Begriffsgeschichten – Vom Heimatrecht zur romantischen Idee

»Es gibt Wörter, bei denen die jahrhundertelange Benützung nicht dazu geführt hat, daß die alten Bedeutungen abgeschliffen wurden und die jetzige Substanz glatt und klar zutage tritt, die vielmehr die Nuancen früheren Gebrauchs mit sich tragen und deshalb von jeder Seite wieder etwas anders aussehen«,1 schreibt Bausinger.

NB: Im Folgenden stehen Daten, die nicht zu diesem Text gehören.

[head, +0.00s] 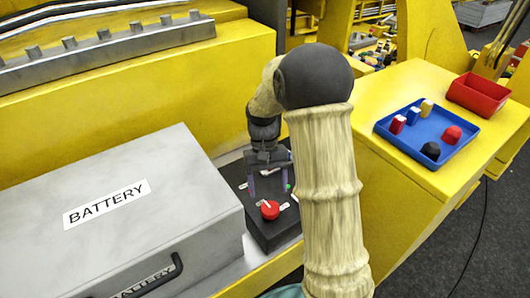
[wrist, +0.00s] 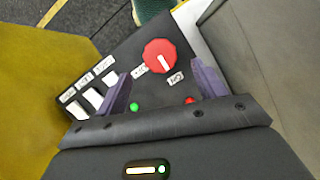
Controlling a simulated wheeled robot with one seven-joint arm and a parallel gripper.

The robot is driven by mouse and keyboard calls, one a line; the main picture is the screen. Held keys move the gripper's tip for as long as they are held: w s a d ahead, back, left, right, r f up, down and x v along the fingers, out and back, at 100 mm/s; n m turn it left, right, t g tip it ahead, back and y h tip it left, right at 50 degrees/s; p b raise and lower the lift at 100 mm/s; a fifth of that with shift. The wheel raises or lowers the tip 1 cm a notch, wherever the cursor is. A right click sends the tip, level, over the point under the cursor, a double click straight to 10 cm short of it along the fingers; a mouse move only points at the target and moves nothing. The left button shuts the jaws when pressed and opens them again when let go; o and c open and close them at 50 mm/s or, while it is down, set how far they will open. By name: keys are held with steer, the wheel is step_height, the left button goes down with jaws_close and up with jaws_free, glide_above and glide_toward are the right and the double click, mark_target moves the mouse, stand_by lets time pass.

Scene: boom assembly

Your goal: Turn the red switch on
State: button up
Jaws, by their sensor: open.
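The red switch (head: 270,211) is a round red knob with a white mark, on a dark control panel (head: 258,230) beside the battery box. In the wrist view the red switch (wrist: 160,55) lies past my fingertips, roughly between their lines, with a small white label on either side. Its label text is too small to read. My gripper (head: 268,181) points down over the panel; in the wrist view my gripper (wrist: 164,78) shows two purple fingers spread apart with nothing between them. It appears not to touch the knob.
White switches (wrist: 91,98), a green light (wrist: 134,107) and a red light (wrist: 189,100) share the panel. A grey battery box (head: 180,165) stands close at left. At right, a blue tray (head: 408,148) with small items and a red bin (head: 478,95) sit on a yellow surface.

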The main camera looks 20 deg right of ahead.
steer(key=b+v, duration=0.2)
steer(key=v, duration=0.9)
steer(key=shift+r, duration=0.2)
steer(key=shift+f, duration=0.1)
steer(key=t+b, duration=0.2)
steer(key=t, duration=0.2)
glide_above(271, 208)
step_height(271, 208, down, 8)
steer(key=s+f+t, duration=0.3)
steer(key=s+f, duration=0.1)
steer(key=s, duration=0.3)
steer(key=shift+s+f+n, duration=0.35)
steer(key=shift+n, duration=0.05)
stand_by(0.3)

Heimat, was meint das überhaupt? Nur wenige Wörter fassen so viele unterschiedliche Themen zusammen. Nur wenige Wörter stehen gleichzeitig für so viele verschiedene Bereiche. Nur wenige Wörter transportieren eine derart wechselvolle Geschichte und lassen sich doch immer wieder neu finden – und erfinden. Dabei kann man gar nicht mit einem Wort sagen, was Heimat eigentlich alles meint. Ist Heimat nun eher ein Ort, ein Gefühl oder vielleicht doch ein Ding, eine Sache? Oder ergibt sich Heimat vor allem aus der Beziehung zu anderen Menschen, aus der Liebe zu einer Partnerin oder einem Partner, aus dem Zusammenhalt von Freundeskreis und Familie? Während für die einen diese und jene Thematik im Vordergrund steht, legt ein anderer die Frage nach der Heimat vielleicht auch ganz anders aus. Manche sagen: »Die Heimat, klar, das ist der Ort, aus dem ich stamme.« Und manche meinen mit der gleichen Selbstverständlichkeit: »Heimat ist für mich die Verbindung zu den Leuten, die sich – ob Autotuning, Gartenarbeit oder Schachspielen – für das gleiche Hobby interessieren, die gleiche Musik hören oder in der gleichen Szene vernetzt sind.« Der Nächste will sich lieber in seiner Wohnung verkriechen, und Heimat bedeutet Ruhe und Frieden. Heimat ist die Phase, in der niemand stört. Für die einen mag ein einziger Aspekt zentral sein, für andere gilt genau das Gegenteil. Das gemütliche Wohnzimmer befindet sich dann gleich neben dem Musikantenstadl, die Nähe zu den eigenen Kindern trifft auf eine Sammelleidenschaft für Gartenzwerge. So unterschiedlich die Menschen sind, so unterschiedlich sind auch ihre Heimatbilder.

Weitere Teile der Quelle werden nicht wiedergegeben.